**Aim of the task**
From the line containing "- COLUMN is" through the line containing "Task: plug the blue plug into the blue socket", retype each line exactly; include both end lines and nothing beyond them.
[Start Material to process]
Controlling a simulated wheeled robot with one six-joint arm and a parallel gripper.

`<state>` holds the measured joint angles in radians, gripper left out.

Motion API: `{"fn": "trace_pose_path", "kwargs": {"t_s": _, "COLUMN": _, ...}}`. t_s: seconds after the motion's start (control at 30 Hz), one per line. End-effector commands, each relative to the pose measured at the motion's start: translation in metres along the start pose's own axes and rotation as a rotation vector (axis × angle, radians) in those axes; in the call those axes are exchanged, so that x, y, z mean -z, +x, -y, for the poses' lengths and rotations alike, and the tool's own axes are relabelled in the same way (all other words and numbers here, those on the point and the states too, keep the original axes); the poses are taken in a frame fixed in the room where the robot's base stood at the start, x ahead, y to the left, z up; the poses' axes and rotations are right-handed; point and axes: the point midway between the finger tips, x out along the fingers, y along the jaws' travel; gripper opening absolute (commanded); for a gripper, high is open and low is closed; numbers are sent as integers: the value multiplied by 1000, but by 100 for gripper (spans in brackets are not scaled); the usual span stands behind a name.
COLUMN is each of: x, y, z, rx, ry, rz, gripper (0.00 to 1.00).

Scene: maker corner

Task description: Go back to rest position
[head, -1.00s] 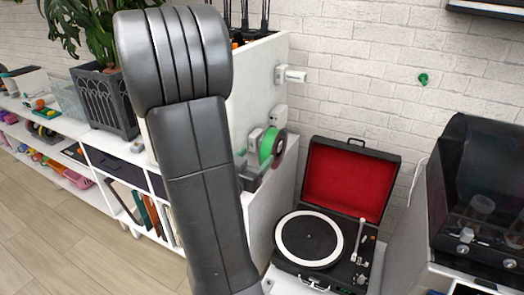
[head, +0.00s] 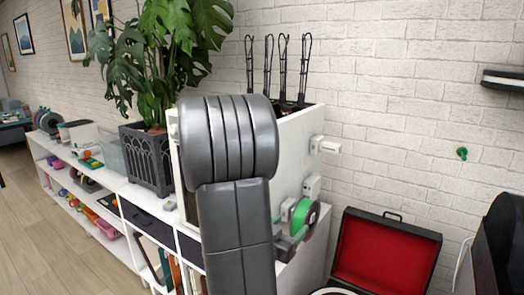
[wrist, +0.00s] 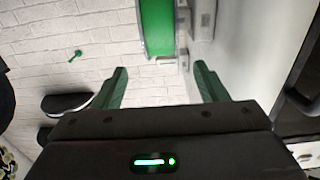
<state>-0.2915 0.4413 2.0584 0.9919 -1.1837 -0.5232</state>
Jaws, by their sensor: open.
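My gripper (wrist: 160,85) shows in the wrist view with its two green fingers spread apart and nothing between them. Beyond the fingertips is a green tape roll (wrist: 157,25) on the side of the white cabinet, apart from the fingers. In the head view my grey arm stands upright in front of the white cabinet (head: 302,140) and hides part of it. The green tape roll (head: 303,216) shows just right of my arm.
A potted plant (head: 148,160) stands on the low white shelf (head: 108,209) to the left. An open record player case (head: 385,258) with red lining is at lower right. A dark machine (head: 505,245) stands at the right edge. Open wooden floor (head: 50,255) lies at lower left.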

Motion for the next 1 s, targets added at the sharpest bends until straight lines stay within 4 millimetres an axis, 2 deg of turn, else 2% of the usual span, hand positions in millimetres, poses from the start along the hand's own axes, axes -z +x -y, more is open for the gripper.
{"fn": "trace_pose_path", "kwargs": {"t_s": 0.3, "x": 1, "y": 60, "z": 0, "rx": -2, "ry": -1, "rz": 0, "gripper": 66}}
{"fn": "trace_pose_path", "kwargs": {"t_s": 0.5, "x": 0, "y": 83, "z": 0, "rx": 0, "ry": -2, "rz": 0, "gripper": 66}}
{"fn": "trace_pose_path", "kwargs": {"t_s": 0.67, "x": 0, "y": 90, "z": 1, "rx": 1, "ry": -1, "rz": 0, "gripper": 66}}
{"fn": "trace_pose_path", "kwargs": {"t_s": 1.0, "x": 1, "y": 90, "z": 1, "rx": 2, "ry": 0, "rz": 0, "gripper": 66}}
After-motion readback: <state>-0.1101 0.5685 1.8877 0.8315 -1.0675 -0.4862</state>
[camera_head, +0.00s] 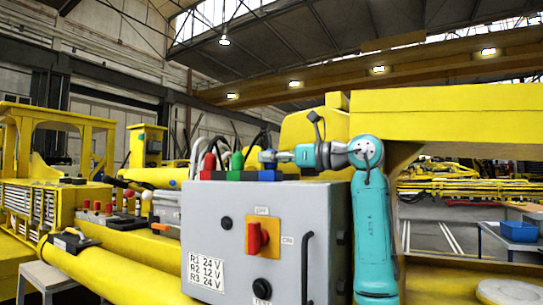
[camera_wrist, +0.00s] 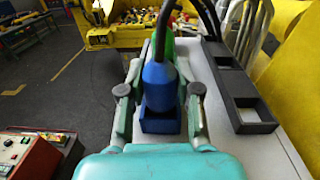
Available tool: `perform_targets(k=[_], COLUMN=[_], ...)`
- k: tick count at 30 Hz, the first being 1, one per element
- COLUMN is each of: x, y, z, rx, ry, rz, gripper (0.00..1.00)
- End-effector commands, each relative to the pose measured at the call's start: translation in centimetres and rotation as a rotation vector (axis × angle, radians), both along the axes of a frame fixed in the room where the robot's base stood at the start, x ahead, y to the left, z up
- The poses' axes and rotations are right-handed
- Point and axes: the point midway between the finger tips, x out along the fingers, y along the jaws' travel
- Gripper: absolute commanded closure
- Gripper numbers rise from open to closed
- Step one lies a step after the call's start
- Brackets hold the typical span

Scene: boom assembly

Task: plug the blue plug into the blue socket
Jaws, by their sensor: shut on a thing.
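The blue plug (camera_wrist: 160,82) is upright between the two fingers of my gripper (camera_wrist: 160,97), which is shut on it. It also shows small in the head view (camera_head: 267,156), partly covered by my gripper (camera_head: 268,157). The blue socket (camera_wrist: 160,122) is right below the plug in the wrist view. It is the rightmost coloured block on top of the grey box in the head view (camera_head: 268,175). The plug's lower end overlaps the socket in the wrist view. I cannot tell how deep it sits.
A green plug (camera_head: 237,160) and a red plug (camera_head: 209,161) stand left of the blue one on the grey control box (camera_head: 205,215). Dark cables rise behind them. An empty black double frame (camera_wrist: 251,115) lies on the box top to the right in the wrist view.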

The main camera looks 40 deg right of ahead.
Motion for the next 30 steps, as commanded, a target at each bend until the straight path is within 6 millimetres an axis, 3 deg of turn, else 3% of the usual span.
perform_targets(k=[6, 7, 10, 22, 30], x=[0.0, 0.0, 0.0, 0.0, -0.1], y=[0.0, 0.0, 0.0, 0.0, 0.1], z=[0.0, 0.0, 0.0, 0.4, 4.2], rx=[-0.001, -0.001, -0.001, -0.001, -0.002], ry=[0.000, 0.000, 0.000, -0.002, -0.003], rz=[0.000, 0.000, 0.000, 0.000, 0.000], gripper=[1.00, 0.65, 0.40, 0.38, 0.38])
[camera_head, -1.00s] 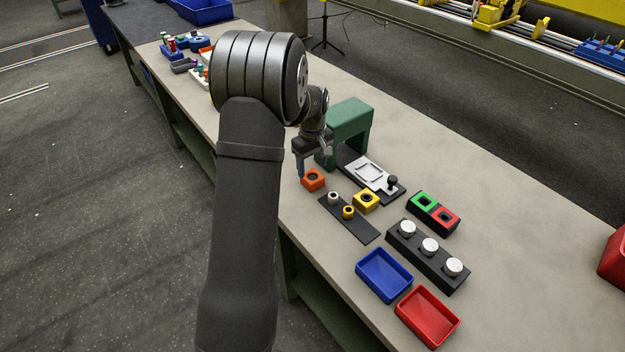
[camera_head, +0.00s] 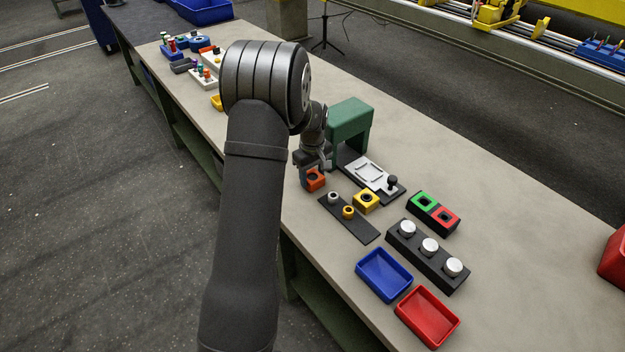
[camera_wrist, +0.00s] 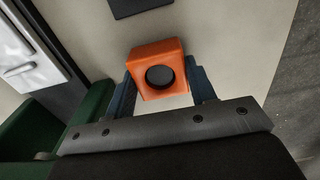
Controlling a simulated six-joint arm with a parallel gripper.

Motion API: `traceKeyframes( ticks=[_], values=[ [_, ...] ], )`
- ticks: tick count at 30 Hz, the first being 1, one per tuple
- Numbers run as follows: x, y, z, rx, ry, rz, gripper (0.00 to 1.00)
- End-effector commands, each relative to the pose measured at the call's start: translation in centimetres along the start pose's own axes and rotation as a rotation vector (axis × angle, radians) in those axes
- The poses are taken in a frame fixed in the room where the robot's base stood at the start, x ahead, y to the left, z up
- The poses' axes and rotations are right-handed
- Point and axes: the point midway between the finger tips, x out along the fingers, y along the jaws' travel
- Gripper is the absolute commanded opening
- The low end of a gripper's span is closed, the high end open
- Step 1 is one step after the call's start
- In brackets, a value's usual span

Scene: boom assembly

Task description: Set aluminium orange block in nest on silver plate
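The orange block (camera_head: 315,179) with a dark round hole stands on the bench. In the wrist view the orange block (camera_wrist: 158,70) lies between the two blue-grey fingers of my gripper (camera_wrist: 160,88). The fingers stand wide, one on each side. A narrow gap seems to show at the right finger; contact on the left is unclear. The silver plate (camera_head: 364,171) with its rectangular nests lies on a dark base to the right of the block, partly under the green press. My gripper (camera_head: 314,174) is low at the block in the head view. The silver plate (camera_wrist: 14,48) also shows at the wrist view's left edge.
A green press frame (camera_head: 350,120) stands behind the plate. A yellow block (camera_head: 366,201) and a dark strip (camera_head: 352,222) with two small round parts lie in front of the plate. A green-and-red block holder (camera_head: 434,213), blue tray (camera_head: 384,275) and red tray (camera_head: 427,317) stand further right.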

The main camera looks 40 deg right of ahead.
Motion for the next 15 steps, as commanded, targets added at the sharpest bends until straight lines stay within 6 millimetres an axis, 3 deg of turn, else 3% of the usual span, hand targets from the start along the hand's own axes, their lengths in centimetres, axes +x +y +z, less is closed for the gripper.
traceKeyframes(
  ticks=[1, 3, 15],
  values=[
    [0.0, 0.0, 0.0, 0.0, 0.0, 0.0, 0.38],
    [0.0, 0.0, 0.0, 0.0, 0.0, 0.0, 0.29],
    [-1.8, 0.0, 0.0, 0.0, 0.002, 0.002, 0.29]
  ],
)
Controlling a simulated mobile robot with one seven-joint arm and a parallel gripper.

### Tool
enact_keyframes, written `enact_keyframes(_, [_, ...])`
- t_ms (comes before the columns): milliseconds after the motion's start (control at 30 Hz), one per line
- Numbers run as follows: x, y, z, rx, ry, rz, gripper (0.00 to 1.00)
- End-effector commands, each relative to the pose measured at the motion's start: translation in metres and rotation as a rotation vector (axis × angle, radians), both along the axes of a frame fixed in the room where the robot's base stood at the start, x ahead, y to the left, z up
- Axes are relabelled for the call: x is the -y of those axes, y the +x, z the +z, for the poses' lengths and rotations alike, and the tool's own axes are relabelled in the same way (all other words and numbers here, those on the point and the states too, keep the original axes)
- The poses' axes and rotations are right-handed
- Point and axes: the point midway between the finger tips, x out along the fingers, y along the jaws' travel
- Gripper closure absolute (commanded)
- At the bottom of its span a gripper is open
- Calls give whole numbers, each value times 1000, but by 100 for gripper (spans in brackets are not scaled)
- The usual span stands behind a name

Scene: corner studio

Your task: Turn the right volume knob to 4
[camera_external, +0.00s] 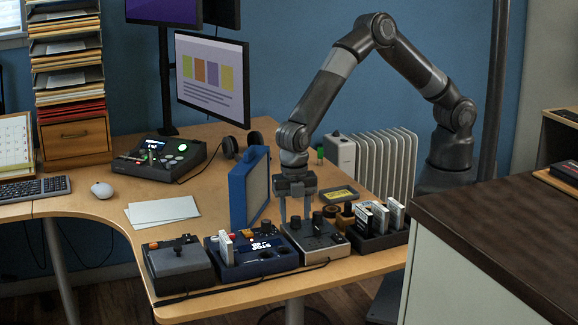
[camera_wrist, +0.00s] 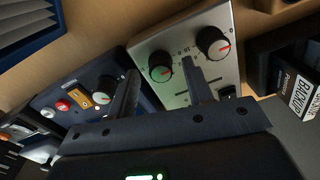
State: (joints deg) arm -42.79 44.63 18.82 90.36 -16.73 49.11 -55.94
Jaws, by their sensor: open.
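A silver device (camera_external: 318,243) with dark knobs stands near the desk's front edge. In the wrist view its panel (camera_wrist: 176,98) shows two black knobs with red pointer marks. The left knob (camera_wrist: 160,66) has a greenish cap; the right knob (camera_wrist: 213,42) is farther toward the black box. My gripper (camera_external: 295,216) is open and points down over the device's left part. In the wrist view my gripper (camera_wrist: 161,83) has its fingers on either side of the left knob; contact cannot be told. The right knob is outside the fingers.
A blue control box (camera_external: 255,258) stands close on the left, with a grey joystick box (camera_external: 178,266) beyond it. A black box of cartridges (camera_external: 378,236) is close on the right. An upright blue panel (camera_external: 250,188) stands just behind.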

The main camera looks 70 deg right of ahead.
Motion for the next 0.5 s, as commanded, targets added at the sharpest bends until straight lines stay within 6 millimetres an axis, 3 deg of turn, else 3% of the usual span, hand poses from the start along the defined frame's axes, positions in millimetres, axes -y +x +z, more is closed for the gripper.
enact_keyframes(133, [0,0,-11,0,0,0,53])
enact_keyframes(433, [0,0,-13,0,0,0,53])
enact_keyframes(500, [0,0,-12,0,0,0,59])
[End Material to process]
**Answer to this task**
- COLUMN is each of: x, y, z, rx, ry, rz, gripper (0.00..1.00)
- End-effector commands, each relative to the pose measured at the call's start: translation in centimetres and rotation as a rotation vector (axis × angle, radians), both along the axes of a frame fixed in the room where the robot's base stood at the start, x ahead, y to the left, z up
- The poses' axes and rotations are right-handed
- Point and axes: the point midway between the finger tips, x out along the fingers, y along the jaws' travel
- Gripper: absolute commanded closure
- Gripper numbers rise from open to closed
- Step one lies a step after the call's start
- Brackets hold the typical span

Scene: boom assembly

Task: plug the blue plug into the blue socket

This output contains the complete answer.